Facebook postTheir protest was aimed at showing support for Amina Tyler, a Tunisian woman who had been targeted after posting topless pictures online. She received death threats and religious leaders called for her stoning or flogging, on the basis of her “immorality”.  You can call me old-fashioned, but I simply do not get how a man can enjoy the freedom of his religion to demand the death of a women who is merely exerting her own rights to her own body.  This is not cultural relativism; it is old-fashioned patriarchy.

The message of FEMEN women is feminist and international. They have a go at anything that is used to discriminate, victimise and oppress women. If you look at what they have done, you will see that they are at odds with as diverse (or actually, not so diverse) a group of men as the Pope, the Patriarch and Putin. They are against patriarchy.

I don’t see this protest as anti-Muslim. Not at all. Instead, it demonstrates that women in every region of the world should not accept unquestioningly ideas that cultural rules and religious beliefs are excuses for abandoning a women’s right to her own body. It is about protecting women’s rights in the face of a backlash dressed up as “traditional values”, religion, security or protection of the family.

Saying that it is fine for us to control our bodies, to have freedom of movement and to have access to sexual and reproductive rights, whist pointing out that our Muslim sisters have different rules, is simply unacceptable. That is not their interpretation of Islam. They need our support, rather than our solidarity with the misogyny expressed by the political Islam towards what is “Western”.

We need to pay attention to who is lining up to roll back the progress that women have made in all the multilateral fora. We are talking about the Vatican, Russia and the unreconstructed Islamic states of the MENA region, in particular Egypt. We should be addressing ourselves to them, not to a feminist organisation, which is being brave enough to challenge them all very publicly.

The debate is much more subtle than this. We all know how culture is used to condition women into certain ways of behaviour and we are aware that breaking the rules may lead to marginalisation and worse. We could list so many oppressive practices perpetrated by all systems and by all cultures. That is why we are constantly opposing all attempts by any state or non-state body to prevent women from enjoying their rights. To be reductionist is to miss the point.

I would hope that WILPF, as THE organisation in the world that took the lead in opposing all violence, all war, all root causes of war and that demanded of members that they be suffragists, will not seek to censor the views of others and the way in which they choose to protest.
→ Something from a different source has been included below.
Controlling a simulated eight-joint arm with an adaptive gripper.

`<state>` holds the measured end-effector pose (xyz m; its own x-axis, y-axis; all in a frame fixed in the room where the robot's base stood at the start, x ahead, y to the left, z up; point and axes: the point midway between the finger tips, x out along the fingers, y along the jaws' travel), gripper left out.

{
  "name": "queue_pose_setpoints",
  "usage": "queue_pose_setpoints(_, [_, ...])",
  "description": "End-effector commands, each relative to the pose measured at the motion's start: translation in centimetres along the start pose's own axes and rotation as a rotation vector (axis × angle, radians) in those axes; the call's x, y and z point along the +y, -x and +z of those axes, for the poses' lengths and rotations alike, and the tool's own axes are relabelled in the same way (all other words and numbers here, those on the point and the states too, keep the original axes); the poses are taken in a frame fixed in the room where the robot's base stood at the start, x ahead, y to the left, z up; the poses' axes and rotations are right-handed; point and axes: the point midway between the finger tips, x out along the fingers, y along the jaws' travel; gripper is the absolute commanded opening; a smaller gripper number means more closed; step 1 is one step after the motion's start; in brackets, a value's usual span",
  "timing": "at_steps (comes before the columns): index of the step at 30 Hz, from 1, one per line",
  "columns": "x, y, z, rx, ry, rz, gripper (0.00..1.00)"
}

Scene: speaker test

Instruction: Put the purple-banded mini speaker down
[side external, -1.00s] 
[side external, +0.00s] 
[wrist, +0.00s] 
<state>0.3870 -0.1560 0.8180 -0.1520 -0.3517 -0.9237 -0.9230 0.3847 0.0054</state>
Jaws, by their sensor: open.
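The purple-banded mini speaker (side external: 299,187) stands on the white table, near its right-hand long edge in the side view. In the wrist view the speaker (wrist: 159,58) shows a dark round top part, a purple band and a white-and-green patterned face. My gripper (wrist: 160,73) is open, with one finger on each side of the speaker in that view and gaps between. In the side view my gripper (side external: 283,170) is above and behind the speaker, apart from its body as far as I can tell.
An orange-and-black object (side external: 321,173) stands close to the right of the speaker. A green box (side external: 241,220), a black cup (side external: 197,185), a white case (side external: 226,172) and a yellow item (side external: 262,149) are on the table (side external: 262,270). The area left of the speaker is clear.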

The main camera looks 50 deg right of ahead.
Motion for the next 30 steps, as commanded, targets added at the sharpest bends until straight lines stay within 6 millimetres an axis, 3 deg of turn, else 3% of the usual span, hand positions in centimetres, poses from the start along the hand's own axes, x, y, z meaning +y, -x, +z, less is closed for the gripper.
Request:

Instead of focusing on which way of expressing feminism and women’s rights is the correct one, we must accept that women around the world work in different ways and under different circumstances. What we DO need to focus on is the fight against patriarchy and the promotion of the right of women to choose freely how to act, dress and speak, regardless of religion or nationality.

There will always be heated discussion as to the ways and means of achieving our aims. That is as it should be. How we have that debate and how we deal with differences is fundamental to the outcome. Censorship and rejection do not help at all. We are bigger, much bigger than that!